NASA Scientists Observe The Brightest Explosion Ever
Dan Nosowitz
at 05:15 AM May 8 2013
Gamma-ray Burst (Artist's Conception)
Wikimedia Commons
Space // 

If you weren't looking at the constellation Leo very early on Saturday morning, you probably missed the brightest explosion NASA scientists have ever observed. It was three times as bright as the next-brightest explosion, and a ridiculous, basically unimaginable 35 billion times brighter than visible light.

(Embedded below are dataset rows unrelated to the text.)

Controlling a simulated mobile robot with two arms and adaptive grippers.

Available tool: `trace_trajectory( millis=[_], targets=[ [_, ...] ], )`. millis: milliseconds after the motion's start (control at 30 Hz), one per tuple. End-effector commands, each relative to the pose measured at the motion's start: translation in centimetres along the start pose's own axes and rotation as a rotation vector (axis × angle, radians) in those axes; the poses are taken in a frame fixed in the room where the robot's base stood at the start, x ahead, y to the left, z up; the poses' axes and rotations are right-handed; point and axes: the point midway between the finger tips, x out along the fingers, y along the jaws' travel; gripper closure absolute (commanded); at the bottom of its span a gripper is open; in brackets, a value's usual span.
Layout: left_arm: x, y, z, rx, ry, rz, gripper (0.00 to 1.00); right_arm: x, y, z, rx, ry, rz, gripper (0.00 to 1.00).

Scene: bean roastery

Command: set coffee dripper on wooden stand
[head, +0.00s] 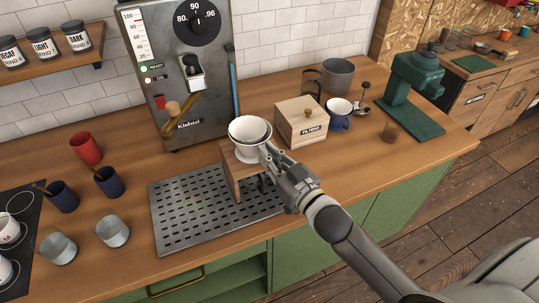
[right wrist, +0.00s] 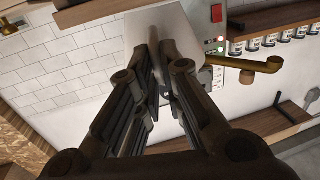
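The white coffee dripper (head: 247,131) is upright at the top of the wooden stand (head: 231,178). Its base appears to touch the stand's top, but the gripper hides part of this contact. The stand is on the perforated metal tray. My right gripper (head: 268,154) is at the dripper's right side, its fingers closed together on the dripper's near right edge, seemingly its handle. In the right wrist view, the fingers (right wrist: 165,70) come close together, with a pale surface of the dripper (right wrist: 160,20) beyond and between them. My left gripper is in neither view.
The drip tray (head: 180,215) lies under the stand. The espresso machine (head: 165,60) stands behind. A wooden filter box (head: 301,128), a blue mug (head: 339,122) and a green grinder (head: 410,85) are to the right. Several cups, including a red cup (head: 86,148), stand at left.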

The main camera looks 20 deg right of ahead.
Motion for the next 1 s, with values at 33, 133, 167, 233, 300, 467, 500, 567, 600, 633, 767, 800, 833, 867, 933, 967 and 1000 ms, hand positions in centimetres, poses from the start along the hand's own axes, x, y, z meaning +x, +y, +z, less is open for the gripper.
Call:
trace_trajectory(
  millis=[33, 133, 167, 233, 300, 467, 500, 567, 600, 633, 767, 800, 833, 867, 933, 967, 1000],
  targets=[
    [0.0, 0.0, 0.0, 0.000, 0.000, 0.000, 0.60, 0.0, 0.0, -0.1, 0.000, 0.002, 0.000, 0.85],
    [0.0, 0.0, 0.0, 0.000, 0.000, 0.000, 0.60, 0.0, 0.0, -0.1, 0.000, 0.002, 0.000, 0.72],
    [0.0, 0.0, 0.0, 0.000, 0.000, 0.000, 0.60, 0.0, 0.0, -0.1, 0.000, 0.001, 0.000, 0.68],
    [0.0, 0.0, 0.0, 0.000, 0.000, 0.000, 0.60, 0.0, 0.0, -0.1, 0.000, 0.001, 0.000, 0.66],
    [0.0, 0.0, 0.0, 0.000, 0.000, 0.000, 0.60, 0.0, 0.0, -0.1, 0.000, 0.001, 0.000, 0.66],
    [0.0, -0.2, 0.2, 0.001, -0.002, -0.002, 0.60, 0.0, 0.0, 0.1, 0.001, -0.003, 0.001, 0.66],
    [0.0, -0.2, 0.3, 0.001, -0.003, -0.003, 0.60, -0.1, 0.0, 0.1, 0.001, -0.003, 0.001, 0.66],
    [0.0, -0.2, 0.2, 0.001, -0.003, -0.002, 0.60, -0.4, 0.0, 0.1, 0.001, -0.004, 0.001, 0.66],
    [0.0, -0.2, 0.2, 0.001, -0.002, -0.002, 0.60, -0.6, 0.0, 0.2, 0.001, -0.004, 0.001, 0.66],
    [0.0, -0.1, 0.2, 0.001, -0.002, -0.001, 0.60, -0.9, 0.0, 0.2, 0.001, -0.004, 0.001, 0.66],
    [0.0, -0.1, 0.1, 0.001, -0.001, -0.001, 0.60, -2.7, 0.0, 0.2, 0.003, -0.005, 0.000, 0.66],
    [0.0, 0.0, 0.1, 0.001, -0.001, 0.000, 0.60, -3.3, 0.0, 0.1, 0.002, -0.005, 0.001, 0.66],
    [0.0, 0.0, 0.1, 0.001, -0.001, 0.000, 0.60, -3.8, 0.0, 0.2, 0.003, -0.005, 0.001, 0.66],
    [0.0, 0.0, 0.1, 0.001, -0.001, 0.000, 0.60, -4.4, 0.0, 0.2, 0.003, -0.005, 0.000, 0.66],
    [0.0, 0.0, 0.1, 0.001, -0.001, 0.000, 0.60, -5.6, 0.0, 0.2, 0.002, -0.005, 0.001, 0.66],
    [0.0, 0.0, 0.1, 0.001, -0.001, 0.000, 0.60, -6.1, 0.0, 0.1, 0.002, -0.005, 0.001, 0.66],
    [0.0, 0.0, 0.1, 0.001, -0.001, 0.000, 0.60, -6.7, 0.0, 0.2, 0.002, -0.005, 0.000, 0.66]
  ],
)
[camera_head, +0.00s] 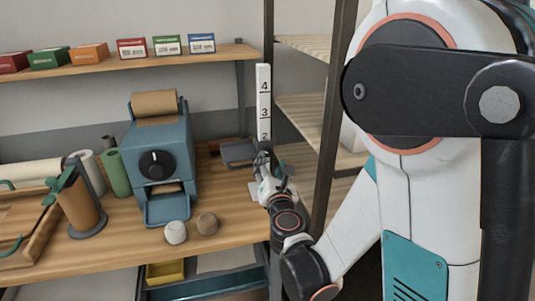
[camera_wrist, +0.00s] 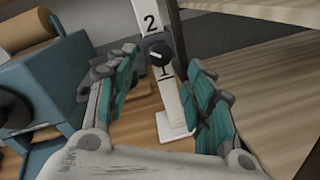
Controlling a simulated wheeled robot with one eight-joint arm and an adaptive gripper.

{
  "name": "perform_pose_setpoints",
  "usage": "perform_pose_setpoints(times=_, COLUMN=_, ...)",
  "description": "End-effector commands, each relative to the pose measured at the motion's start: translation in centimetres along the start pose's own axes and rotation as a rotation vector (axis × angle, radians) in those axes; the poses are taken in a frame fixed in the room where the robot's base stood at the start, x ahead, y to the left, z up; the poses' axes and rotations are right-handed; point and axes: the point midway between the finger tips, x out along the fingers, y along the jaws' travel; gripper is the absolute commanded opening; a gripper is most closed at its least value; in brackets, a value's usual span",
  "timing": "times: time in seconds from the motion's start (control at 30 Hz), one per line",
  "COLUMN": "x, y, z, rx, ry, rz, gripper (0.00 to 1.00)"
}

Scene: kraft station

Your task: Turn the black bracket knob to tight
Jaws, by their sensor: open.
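The black bracket knob (camera_wrist: 158,53) is a round dark knob with a pale pointer mark, on a white upright post (camera_wrist: 184,101) marked with numbers. It lies ahead of my gripper (camera_wrist: 165,68), between the two fingertips in the wrist view, with a visible gap on each side. My gripper is open, its teal-padded fingers apart and empty. In the head view the post (camera_head: 263,95) shows the numbers 4, 3 and 2, and my gripper (camera_head: 266,165) is at its lower part and hides the knob. I cannot read a tight mark.
A blue machine (camera_head: 159,157) with a black dial stands left of the post. A dark grey plate (camera_head: 238,153) sits close to the post's left side. A dark shelf upright (camera_head: 334,110) stands at right.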

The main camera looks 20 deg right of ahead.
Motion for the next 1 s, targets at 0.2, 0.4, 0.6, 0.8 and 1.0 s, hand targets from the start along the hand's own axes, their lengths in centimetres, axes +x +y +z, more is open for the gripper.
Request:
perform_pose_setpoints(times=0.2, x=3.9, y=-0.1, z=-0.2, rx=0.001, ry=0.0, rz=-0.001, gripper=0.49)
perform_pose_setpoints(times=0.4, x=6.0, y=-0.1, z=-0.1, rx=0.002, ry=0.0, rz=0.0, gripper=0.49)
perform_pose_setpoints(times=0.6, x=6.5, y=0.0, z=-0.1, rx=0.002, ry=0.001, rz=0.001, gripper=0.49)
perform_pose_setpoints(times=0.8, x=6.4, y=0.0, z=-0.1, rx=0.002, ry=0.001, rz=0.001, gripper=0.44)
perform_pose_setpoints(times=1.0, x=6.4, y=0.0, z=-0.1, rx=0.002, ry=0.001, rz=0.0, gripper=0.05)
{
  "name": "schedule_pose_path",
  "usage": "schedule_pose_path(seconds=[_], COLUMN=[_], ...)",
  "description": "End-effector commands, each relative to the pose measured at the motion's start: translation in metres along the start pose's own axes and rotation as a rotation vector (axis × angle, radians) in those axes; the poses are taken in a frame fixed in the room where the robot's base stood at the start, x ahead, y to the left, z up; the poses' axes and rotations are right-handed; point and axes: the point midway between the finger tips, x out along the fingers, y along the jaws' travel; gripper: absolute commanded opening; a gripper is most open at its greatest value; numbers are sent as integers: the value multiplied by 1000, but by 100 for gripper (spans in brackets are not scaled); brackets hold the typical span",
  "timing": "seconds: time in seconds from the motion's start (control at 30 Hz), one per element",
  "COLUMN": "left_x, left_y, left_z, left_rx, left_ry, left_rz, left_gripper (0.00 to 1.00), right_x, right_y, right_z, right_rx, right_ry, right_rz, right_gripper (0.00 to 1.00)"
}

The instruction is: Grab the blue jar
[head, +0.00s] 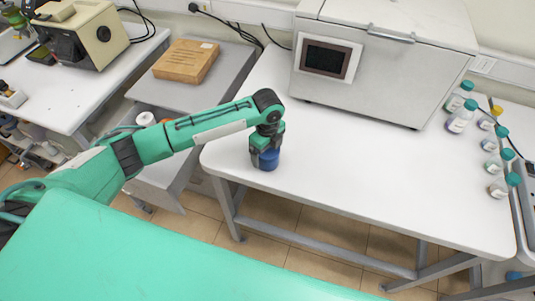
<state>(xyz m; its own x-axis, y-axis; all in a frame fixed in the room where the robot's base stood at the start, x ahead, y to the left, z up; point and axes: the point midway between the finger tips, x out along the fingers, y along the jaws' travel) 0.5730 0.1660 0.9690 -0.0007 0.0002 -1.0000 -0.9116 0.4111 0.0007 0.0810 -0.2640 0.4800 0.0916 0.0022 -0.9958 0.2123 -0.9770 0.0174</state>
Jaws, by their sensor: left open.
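The blue jar (267,162) stands on the white table (360,170) near its left front corner. My left gripper (265,150) comes in from the left and points down over the jar. Its fingers are open at the upper part of the jar. The gripper hides the top of the jar, and I cannot tell whether the fingers touch it. My right gripper does not show.
A large white machine (375,75) with a dark display stands at the back of the table. Several teal-capped bottles (459,121) stand at the right end. A wooden block (186,61) lies on the grey cabinet to the left. The table's middle is clear.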

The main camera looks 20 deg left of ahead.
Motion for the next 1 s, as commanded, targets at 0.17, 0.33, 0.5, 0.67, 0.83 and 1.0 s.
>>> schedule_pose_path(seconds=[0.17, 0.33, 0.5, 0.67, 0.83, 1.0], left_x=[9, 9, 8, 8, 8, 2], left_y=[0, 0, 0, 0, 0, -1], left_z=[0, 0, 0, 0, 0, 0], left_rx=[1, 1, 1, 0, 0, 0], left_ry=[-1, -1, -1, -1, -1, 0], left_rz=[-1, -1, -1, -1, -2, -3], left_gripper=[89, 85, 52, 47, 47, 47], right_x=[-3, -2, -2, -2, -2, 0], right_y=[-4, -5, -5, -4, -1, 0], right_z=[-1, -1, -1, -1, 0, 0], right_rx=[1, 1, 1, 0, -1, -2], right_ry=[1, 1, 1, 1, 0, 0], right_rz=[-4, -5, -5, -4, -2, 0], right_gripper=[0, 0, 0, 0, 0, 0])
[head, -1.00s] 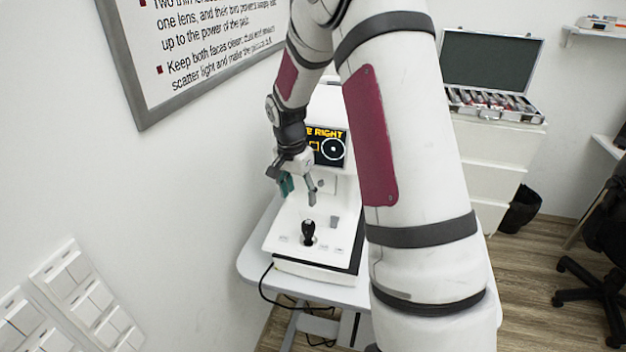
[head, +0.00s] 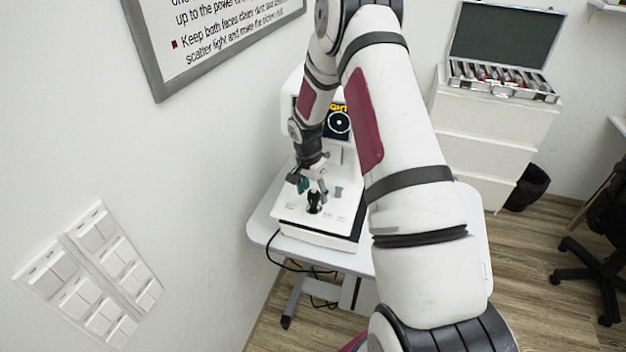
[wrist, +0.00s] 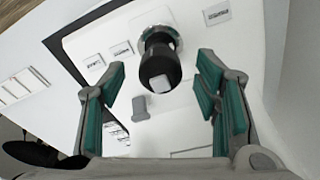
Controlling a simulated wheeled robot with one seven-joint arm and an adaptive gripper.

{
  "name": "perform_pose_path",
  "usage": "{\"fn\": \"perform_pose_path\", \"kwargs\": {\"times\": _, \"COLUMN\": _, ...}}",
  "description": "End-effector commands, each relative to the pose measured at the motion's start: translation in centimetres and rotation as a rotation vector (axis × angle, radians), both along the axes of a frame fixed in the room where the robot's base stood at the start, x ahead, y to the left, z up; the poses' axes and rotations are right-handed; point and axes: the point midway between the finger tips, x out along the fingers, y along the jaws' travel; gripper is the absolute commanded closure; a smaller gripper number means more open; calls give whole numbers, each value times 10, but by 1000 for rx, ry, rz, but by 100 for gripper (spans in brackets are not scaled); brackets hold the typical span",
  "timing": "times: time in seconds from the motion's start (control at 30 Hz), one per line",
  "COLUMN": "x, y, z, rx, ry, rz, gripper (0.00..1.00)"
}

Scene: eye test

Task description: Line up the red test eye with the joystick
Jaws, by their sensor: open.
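The black joystick (head: 314,203) stands upright on the white base of the eye test machine (head: 334,224). In the wrist view the joystick (wrist: 158,68) shows between the fingers towards the top, with its pale-topped knob facing me. My gripper (head: 313,188) is open just above the joystick; its teal-padded fingers (wrist: 161,82) are on either side of it with gaps. The machine's dark screen (head: 338,122) shows a white ring with a dot and part of a yellow word. My arm hides its left part. I see no red eye on it.
The machine stands on a light table (head: 262,228) by the wall, with a cable hanging in front. A small grey part (head: 338,191) sits on the base right of the joystick. An open lens case (head: 500,80) lies on white drawers at the back right.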

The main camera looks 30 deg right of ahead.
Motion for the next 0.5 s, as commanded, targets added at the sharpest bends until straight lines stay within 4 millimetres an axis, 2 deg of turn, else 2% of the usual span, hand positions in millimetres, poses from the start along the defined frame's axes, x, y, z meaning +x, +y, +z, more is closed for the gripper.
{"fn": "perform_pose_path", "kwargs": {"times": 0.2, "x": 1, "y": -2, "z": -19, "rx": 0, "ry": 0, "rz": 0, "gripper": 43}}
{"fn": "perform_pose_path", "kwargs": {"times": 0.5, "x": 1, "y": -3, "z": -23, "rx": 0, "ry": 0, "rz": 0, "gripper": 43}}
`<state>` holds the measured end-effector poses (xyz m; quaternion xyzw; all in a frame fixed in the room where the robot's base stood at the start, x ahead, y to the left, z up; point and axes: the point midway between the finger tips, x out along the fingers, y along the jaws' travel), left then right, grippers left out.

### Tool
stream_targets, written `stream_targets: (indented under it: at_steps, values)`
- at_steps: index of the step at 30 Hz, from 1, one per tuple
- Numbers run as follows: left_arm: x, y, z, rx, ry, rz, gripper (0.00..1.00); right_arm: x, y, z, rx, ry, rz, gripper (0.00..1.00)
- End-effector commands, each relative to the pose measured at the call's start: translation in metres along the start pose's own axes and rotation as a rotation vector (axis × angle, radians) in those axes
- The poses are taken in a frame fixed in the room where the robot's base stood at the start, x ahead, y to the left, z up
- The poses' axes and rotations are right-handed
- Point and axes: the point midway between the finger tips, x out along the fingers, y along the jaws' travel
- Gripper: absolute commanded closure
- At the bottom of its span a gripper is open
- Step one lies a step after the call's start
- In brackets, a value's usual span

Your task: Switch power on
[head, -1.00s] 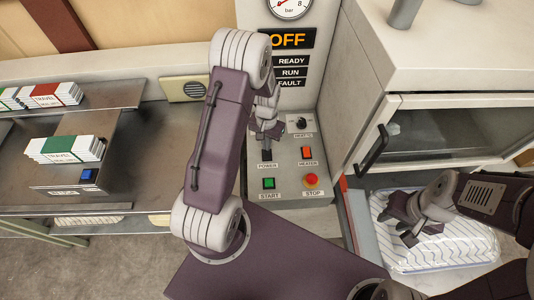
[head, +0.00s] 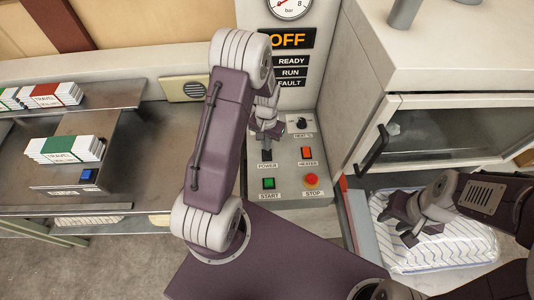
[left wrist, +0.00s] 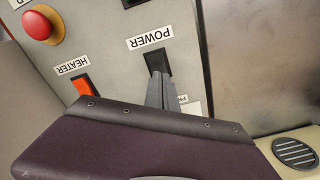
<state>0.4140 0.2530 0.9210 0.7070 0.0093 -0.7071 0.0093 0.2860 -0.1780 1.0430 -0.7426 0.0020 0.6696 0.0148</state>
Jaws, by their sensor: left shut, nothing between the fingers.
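The control panel (head: 290,185) stands in the middle of the head view, and the display (head: 287,39) above it reads OFF in orange. My left gripper (head: 266,150) is shut and empty, with its fingertips at the black POWER switch. In the left wrist view the POWER switch (left wrist: 156,61) is a black rocker above its fingers (left wrist: 160,88); the tips overlap its lower part, and I cannot tell whether they press it.
Close to the POWER switch are the orange HEATER switch (head: 306,153), the green START button (head: 268,183), the red STOP button (head: 311,180) and a dark knob (head: 301,123). A white cabinet (head: 440,50) stands right of the panel. A metal table (head: 150,150) lies left.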

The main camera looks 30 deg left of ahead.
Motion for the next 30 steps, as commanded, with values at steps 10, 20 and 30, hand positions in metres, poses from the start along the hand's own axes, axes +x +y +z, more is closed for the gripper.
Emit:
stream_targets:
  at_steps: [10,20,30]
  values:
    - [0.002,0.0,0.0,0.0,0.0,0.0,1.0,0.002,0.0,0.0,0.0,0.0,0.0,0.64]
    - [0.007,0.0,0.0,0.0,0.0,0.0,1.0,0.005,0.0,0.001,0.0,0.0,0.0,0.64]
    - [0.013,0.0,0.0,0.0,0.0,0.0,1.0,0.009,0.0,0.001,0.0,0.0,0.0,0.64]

The explosion was a gamma-ray burst, or GRB, a type of event that's the brightest we know about in the universe. During a supernova, in which a massive star collapses into a black hole, neutron star, or quark star, sometimes a GRB is emitted. Nobody's exactly sure how GRBs happen, but they're observed during a supernova and consist of a tightly focused, narrow beam of radiation, moving at speeds about as close as you can get to the speed of light without exceeding it. Imagine compressing a weird space-apple from all sides until a jet of space-apple juice explodes out of a tiny point before the apple turns into a black apple hole. (This is not a perfect analogy.)

They're also often the source of the perennial superlative of "farthest thing we've ever seen," since they're so bright and move so fast.

This one, about 3.6 billion light-years away, was observed by Fermi's Gamma-ray Burst Monitor, and was subsequently seen by just about any ground-based observation unit that was pointed anywhere near the constellation Leo. Astronomers often use GRBs to find the supernova from which they emitted; the GRB is so bright that it's a useful way to pinpoint where a supernova may have happened. NASA says they expect to find that supernova within a couple of weeks.